The rumblings about innocent people getting caught in Google's super-secret spam and fraud detection systems is becoming impossible to ignore. The more I hear stories from folks I respect (Ned Batchelder's case is the latest I've run across), the more I think Google has a burgeoning problem of its hands. Google's benefits greatly from its "do no evil" reputation, but this reputation is starting to wear some seriously grungy shadows.
I'm also pondering the off chance that I may myself have fallen victim to some over-zealous fraud cop at Google. Recently I noticed that my personal home pages disappeared from Google search results. I recently changed to a hacked-up CherryPy set-up for these pages, and my first thought was that I'd done something violating some prime directive of search engine optimization. I've never paid much attention to SEO, so I figured I'd look into it when I had a moment and fix meta tags or whatever was looking skunky to Google's indexer. Then I noticed that the pages in question continue to occupy their typically high ranking on Yahoo search. I know the two indexes use different algorithms, but the contrast seems too sharp to be a question of simple metadata massage.
Then while doing research for my article "Google Sitemaps" I happened across this discussion of "exclusion" and "reinclusion" from Google indexes. This is the first I've ever heard of such matters, but it does rather feel like what happened to my home pages.

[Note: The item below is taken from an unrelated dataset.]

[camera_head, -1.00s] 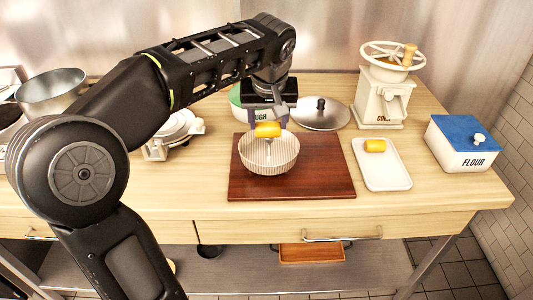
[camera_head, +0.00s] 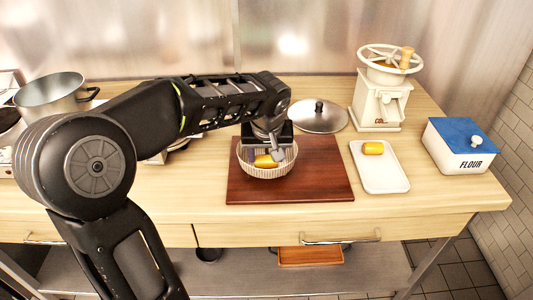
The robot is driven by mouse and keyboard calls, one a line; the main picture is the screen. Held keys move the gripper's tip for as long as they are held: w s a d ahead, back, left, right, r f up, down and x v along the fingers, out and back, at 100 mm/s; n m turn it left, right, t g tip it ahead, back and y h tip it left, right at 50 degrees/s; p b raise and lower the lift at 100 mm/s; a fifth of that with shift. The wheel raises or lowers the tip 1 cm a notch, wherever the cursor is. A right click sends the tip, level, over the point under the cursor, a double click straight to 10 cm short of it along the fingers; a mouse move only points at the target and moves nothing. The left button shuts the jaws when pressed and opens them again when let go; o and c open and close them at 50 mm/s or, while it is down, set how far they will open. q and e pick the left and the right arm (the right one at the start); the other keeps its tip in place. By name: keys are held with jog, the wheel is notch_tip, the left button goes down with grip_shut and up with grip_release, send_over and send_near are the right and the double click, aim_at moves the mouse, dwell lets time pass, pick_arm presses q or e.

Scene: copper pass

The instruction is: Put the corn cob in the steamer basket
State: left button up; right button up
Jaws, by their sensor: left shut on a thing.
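The steamer basket (camera_head: 262,172) is a round, ribbed, pale bowl on the dark red-brown board. A yellow corn cob piece (camera_head: 264,161) is inside the basket, low down and below its rim. My left gripper (camera_head: 276,155) reaches down into the basket from above and is shut on this corn piece. Its fingers partly cover the corn, and I cannot tell whether the corn touches the basket floor. Another yellow corn piece (camera_head: 373,148) lies on the white tray to the right. My right gripper is not in view.
The wooden board (camera_head: 320,180) has bare room right of the basket. The white tray (camera_head: 385,181) lies beside it. A metal lid (camera_head: 318,118) lies behind. A coffee grinder (camera_head: 378,105) and a blue-lidded flour box (camera_head: 460,148) stand right. A metal pot (camera_head: 48,97) stands far left.

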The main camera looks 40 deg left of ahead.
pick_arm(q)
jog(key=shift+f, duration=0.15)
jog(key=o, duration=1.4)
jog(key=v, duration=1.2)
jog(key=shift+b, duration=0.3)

I can't imagine what I would have done to fall afoul of Google's anti-fraud system considering I've never been the slightest bit interested in SEO, and my high ranking has always come because a gratifying number of people seem to like and link to what I write.
I'll be looking further into whether Google might have excluded my pages, but regardless of what's going on in my particular case, based on what I'm reading about Google lately, I'm beginning to think the company is really straining with the effort of balancing good vibes and break-neck growth.